◆ **Supplied data**

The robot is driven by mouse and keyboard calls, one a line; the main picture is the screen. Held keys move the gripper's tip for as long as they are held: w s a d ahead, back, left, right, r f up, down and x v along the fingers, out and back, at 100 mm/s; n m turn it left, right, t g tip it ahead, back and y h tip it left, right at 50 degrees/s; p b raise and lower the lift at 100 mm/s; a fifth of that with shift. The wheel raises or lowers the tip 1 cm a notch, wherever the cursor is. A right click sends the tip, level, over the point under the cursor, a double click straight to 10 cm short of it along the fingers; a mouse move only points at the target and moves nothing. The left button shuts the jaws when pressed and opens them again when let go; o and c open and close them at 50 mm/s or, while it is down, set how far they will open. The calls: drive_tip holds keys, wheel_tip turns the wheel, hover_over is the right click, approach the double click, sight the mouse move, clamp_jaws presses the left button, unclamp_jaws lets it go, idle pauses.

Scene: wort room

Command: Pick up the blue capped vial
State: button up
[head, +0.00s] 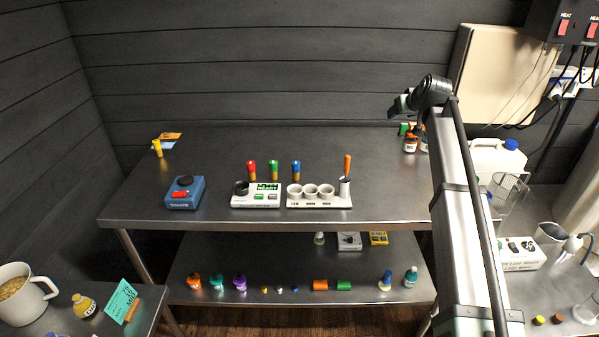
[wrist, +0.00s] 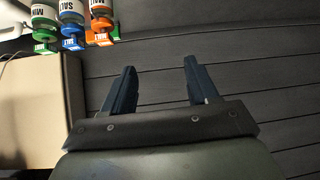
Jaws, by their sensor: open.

◆ **Work instructions**
Copy the final stretch of lines, starting at the one that holds "Command: Pick up the blue capped vial" and ending at the last line of the data, exactly; omit pictures.

◆ **Task response**
Command: Pick up the blue capped vial
State: button up
[head, +0.00s] 
[wrist, +0.00s] 
Jaws, by their sensor: open.

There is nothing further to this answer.